The task - Copy every line with the string "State" in it.

* Begin *

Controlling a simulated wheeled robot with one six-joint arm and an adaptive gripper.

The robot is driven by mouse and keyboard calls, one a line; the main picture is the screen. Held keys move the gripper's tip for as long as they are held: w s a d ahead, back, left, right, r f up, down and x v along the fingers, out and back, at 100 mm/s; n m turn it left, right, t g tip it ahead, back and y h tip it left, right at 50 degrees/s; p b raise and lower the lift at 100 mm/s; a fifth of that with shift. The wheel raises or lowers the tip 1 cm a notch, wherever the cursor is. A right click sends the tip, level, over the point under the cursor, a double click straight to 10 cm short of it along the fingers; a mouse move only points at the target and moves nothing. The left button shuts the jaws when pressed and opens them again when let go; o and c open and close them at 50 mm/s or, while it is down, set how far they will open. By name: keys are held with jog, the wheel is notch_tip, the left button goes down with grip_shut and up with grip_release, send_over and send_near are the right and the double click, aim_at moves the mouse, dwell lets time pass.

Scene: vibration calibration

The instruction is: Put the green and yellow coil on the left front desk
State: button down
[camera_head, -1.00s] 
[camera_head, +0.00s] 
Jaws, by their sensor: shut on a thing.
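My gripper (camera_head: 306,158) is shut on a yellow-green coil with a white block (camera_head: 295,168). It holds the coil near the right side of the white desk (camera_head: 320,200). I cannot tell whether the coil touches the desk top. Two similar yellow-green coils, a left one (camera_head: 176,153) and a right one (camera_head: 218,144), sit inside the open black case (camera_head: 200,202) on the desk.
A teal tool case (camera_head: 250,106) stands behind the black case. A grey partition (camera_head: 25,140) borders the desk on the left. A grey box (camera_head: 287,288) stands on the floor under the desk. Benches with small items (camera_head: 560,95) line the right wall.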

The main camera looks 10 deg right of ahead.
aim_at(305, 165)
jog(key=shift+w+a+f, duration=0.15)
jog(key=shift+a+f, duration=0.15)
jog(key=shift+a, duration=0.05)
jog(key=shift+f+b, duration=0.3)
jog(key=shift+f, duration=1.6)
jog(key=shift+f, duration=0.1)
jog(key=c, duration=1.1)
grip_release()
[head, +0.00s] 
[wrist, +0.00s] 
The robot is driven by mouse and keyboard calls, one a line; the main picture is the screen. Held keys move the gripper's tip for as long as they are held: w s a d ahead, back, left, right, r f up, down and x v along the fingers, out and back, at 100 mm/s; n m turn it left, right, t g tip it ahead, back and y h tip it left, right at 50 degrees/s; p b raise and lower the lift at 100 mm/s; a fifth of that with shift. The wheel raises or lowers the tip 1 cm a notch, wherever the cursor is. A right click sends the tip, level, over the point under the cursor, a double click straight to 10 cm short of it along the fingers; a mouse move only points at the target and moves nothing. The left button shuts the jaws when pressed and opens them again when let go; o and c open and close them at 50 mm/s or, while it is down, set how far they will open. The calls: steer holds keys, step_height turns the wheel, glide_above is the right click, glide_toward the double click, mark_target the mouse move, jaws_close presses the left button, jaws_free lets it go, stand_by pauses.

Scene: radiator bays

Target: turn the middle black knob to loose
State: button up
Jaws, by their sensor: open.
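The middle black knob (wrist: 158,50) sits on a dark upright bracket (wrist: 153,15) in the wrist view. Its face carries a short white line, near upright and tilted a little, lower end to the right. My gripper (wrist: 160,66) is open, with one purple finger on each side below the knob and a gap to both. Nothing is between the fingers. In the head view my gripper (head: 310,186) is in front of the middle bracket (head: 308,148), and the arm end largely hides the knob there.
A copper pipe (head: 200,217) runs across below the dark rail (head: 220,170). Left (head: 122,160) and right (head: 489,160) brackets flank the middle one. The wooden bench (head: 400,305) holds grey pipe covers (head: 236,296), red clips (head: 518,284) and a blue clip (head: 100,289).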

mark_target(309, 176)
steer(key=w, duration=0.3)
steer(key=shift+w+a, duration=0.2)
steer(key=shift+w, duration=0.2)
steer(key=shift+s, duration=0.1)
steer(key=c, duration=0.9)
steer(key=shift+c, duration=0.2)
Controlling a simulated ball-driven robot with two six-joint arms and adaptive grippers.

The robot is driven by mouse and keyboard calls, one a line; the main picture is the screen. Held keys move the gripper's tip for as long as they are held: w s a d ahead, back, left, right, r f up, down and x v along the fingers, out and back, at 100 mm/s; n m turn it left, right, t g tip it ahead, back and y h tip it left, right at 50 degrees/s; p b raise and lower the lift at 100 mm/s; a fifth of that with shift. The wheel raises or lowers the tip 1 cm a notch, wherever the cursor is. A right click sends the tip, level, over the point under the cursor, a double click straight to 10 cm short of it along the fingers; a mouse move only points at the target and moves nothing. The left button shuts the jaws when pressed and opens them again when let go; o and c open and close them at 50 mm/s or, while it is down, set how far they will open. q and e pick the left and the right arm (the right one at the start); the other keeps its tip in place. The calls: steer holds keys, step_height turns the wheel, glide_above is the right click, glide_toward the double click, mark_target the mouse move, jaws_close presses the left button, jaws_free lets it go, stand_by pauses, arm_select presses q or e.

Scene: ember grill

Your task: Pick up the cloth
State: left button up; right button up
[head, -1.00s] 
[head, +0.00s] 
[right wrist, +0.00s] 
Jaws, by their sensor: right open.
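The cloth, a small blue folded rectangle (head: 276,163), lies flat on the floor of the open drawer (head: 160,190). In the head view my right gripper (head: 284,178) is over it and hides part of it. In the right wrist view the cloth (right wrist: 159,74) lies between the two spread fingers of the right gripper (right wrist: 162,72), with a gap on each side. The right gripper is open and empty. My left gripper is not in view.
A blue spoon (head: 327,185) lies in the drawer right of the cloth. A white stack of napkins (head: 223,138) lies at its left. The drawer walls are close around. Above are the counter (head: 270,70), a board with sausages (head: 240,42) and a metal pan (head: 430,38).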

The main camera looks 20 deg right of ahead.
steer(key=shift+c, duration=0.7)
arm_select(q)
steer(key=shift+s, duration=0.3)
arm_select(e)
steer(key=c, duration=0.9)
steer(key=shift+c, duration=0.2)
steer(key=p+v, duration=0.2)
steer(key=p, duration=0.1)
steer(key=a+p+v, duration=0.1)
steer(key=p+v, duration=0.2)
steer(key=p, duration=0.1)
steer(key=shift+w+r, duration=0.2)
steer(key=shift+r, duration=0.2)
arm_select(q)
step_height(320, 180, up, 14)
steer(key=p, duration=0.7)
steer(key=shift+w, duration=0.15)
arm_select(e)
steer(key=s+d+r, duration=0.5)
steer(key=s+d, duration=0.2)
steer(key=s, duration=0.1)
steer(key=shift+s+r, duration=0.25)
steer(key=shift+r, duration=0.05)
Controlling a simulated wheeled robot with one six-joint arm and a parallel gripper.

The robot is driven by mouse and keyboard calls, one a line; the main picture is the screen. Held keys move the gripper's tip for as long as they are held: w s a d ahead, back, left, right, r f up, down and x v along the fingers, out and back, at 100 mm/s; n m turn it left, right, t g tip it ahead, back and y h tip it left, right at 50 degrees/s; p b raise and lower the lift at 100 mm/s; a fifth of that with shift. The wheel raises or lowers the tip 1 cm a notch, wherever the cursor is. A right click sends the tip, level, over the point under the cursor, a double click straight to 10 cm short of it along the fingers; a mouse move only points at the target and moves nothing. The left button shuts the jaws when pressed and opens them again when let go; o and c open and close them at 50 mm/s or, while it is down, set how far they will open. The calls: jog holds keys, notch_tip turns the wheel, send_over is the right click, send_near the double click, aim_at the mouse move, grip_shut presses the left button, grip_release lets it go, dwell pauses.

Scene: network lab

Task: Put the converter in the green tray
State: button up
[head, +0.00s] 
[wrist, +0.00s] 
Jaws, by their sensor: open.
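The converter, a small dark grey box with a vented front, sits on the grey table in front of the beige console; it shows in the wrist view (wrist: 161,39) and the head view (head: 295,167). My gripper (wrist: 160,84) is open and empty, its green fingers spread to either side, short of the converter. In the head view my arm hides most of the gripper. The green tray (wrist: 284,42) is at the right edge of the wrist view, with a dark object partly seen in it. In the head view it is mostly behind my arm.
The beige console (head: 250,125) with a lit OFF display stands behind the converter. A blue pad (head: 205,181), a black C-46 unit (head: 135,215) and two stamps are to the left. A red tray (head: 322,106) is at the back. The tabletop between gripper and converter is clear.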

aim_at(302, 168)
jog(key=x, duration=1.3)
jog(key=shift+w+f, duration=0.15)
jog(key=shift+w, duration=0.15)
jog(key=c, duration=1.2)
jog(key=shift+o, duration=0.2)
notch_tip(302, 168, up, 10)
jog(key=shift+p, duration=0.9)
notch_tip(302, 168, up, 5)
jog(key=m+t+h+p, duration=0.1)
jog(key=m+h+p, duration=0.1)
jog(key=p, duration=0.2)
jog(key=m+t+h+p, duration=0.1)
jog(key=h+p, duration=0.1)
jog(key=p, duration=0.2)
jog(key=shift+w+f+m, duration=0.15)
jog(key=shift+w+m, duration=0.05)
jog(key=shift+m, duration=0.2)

* End *

Final result -
State: button down
State: button up
State: left button up; right button up
State: button up

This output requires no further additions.